*PROBLEM DETAILS*
Please transcribe the data below exactly. Leave the pictures out.

*DATA EXCERPT*

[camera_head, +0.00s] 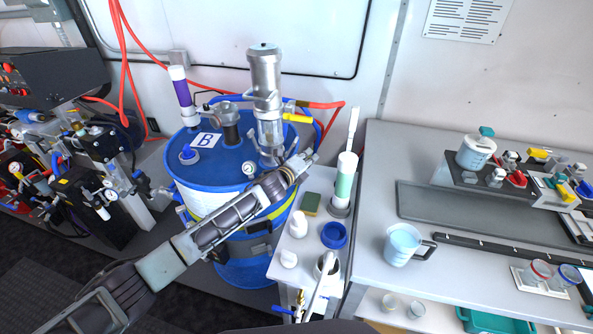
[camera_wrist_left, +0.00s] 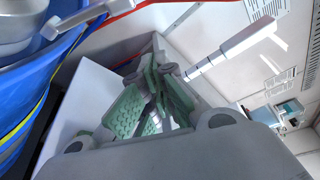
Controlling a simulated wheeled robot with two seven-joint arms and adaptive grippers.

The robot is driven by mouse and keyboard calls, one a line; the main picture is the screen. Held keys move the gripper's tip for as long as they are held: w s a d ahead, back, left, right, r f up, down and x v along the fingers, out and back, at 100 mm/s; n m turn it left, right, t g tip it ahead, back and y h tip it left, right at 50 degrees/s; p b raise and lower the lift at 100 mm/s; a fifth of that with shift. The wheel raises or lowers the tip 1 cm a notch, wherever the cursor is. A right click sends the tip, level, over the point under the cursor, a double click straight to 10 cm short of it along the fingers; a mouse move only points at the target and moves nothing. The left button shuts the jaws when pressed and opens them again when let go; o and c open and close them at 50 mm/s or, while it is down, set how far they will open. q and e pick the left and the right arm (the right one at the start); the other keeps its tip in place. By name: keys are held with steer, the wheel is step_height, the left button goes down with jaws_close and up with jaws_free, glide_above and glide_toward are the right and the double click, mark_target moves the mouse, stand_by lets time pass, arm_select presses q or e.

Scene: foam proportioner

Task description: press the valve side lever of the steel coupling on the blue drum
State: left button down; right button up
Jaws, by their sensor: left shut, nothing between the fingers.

*EXERCISE RESULT*
[camera_head, +0.00s] 
[camera_wrist_left, +0.00s] 
Controlling a simulated wheeled robot with two seven-joint arms and adaptive grippers.

The robot is driven by mouse and keyboard calls, one a line; the main picture is the screen. Held keys move the gripper's tip for as long as they are held: w s a d ahead, back, left, right, r f up, down and x v along the fingers, out and back, at 100 mm/s; n m turn it left, right, t g tip it ahead, back and y h tip it left, right at 50 degrees/s; p b raise and lower the lift at 100 mm/s; a fifth of that with shift. The wheel raises or lowers the tip 1 cm a notch, wherever the cursor is. A right click sends the tip, level, over the point under the cursor, a double click straight to 10 cm short of it along the fingers; a mouse move only points at the target and moves nothing. The left button shuts the jaws when pressed and opens them again when let go; o and c open and close them at 50 mm/s or, while it is down, set how far they will open. q and e pick the left and the right arm (the right one at the start); the other keeps its tip in place. By name: keys are held with steer, the wheel is step_height, the left button goes down with jaws_close and up with jaws_free, glide_above and glide_toward are the right and the double click, mark_target moves the mouse, stand_by lets time pass, arm_select presses q or e.

Scene: foam proportioner

Task description: press the valve side lever of the steel coupling on the blue drum
State: left button down; right button up
Jaws, by their sensor: left shut, nothing between the fingers.

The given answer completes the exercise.